===== DATASET SECTION =====
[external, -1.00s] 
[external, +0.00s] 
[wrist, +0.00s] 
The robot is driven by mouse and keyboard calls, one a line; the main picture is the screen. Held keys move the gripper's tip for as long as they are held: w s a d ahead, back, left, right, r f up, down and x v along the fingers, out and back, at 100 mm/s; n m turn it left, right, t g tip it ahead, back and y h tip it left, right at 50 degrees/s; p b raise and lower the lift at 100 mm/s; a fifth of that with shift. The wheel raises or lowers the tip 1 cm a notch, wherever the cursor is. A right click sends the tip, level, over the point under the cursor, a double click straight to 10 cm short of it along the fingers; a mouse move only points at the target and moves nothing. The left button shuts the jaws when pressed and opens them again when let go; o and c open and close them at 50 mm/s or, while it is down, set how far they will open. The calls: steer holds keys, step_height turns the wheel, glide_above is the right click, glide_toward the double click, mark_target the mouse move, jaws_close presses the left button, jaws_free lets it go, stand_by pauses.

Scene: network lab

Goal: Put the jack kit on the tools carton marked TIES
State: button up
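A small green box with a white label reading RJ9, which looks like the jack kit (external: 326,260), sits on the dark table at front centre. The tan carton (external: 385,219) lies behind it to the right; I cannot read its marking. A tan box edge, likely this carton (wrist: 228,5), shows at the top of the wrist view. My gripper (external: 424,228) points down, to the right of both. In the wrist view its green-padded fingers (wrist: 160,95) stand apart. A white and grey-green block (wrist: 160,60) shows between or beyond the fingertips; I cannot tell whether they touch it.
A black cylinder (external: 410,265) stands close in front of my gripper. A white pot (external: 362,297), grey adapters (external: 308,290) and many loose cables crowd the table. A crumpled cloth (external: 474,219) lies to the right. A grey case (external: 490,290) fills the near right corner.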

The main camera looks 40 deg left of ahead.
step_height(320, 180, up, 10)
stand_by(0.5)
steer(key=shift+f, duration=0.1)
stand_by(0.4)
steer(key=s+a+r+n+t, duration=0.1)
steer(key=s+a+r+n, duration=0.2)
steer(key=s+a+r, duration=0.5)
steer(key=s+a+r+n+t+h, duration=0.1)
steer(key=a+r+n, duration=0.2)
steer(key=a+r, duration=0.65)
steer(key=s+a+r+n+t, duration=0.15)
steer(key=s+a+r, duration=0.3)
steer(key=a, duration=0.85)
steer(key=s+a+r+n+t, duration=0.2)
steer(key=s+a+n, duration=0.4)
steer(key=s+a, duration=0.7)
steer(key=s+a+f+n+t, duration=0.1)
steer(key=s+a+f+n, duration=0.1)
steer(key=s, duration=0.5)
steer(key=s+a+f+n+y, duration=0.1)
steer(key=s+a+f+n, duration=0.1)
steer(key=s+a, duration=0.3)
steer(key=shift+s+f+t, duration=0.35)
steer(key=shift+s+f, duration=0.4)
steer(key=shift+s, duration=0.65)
=====
GIVEN INSTRUCTION >>
Retype all of the data shown above, word for word.

EXERCISE OUTPUT >>
[external, -1.00s] 
[external, +0.00s] 
[wrist, +0.00s] 
The robot is driven by mouse and keyboard calls, one a line; the main picture is the screen. Held keys move the gripper's tip for as long as they are held: w s a d ahead, back, left, right, r f up, down and x v along the fingers, out and back, at 100 mm/s; n m turn it left, right, t g tip it ahead, back and y h tip it left, right at 50 degrees/s; p b raise and lower the lift at 100 mm/s; a fifth of that with shift. The wheel raises or lowers the tip 1 cm a notch, wherever the cursor is. A right click sends the tip, level, over the point under the cursor, a double click straight to 10 cm short of it along the fingers; a mouse move only points at the target and moves nothing. The left button shuts the jaws when pressed and opens them again when let go; o and c open and close them at 50 mm/s or, while it is down, set how far they will open. The calls: steer holds keys, step_height turns the wheel, glide_above is the right click, glide_toward the double click, mark_target the mouse move, jaws_close presses the left button, jaws_free lets it go, stand_by pauses.

Scene: network lab

Goal: Put the jack kit on the tools carton marked TIES
State: button up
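A small green box with a white label reading RJ9, which looks like the jack kit (external: 326,260), sits on the dark table at front centre. The tan carton (external: 385,219) lies behind it to the right; I cannot read its marking. A tan box edge, likely this carton (wrist: 228,5), shows at the top of the wrist view. My gripper (external: 424,228) points down, to the right of both. In the wrist view its green-padded fingers (wrist: 160,95) stand apart. A white and grey-green block (wrist: 160,60) shows between or beyond the fingertips; I cannot tell whether they touch it.
A black cylinder (external: 410,265) stands close in front of my gripper. A white pot (external: 362,297), grey adapters (external: 308,290) and many loose cables crowd the table. A crumpled cloth (external: 474,219) lies to the right. A grey case (external: 490,290) fills the near right corner.

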The main camera looks 40 deg left of ahead.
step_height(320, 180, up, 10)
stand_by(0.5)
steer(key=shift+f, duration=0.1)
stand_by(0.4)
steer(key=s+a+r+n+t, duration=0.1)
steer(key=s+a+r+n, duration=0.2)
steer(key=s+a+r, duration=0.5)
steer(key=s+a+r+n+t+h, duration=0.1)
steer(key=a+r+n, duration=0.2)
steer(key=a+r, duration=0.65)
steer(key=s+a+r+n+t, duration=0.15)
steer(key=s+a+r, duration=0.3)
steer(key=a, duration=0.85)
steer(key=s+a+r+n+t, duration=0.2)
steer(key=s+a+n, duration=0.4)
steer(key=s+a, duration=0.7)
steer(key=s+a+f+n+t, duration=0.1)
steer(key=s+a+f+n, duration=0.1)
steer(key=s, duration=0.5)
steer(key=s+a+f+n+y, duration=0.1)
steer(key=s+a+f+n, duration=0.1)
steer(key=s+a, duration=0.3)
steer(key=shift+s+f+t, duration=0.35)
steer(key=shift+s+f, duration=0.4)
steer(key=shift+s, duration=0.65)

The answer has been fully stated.